How to Get Started with the Model

This pre-trained (causal language modeling) model can only be used for text-generation and requires further fine-tuning on downstream tasks.

How to use

You can use this model directly with a pipeline for text generation.

>>> from transformers import pipeline

>>> generator = pipeline('text-generation', model="dice-research/lola_v1", trust_remote_code=True)
>>> generator("The quick brown fox", max_length=13)
[{'generated_text': 'The quick brown fox jumps over the lazy dog.'}]

To use the top-k sampling, please set do_sample to True.

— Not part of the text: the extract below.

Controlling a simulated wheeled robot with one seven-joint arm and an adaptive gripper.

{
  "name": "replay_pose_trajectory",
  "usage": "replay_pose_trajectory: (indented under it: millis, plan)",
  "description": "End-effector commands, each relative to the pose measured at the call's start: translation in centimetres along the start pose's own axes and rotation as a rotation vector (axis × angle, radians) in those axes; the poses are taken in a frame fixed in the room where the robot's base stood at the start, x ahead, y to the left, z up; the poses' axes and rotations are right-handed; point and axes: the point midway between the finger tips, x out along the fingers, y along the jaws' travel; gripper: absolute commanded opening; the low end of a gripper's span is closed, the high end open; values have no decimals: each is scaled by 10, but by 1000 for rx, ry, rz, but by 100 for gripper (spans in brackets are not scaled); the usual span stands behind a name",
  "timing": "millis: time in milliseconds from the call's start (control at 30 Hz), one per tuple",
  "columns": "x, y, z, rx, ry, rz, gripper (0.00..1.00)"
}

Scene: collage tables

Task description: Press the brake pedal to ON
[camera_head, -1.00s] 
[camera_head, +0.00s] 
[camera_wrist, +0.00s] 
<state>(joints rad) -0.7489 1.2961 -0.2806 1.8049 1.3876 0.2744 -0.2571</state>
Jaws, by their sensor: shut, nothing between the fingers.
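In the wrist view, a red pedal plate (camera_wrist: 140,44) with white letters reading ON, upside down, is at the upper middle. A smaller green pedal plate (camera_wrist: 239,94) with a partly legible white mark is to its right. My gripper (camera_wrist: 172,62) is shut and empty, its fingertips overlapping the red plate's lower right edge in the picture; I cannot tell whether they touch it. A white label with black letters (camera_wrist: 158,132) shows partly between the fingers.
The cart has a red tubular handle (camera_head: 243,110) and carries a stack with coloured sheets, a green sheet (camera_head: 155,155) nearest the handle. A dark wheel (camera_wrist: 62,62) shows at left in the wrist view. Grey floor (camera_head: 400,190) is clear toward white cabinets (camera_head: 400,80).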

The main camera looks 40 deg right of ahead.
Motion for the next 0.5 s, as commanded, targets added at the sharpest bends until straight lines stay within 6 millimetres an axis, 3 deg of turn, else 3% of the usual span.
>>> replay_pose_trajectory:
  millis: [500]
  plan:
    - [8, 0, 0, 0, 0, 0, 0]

Note: The tokenizer used in the model comes from mGPT (https://github.com/ai-forever/mgpt)

Training Details

Training Framework

DeepSpeed Megatron (https://github.com/microsoft/Megatron-DeepSpeed)
Architecture type: Transformers (Decoder-only) with Mixture-of-Experts (MoE)
Number of Experts: 16
Model Size: 1.3 Billion Dense / 7.4 Billion Sparse

Pretraining Dataset

CulturaX (https://huggingface.co/datasets/uonlp/CulturaX)
Total Tokens: 6.3 Trillion
Total Languages: 167

LOLA v1 Training:

Computing cluster: Noctua2 (https://pc2.uni-paderborn.de/hpc-services/available-systems/noctua2)
Number of GPUs: 96x Nvidia A100 (40GB)
Training steps: 296000
Tokens consumed: 465 Billion
Training time: ~19 days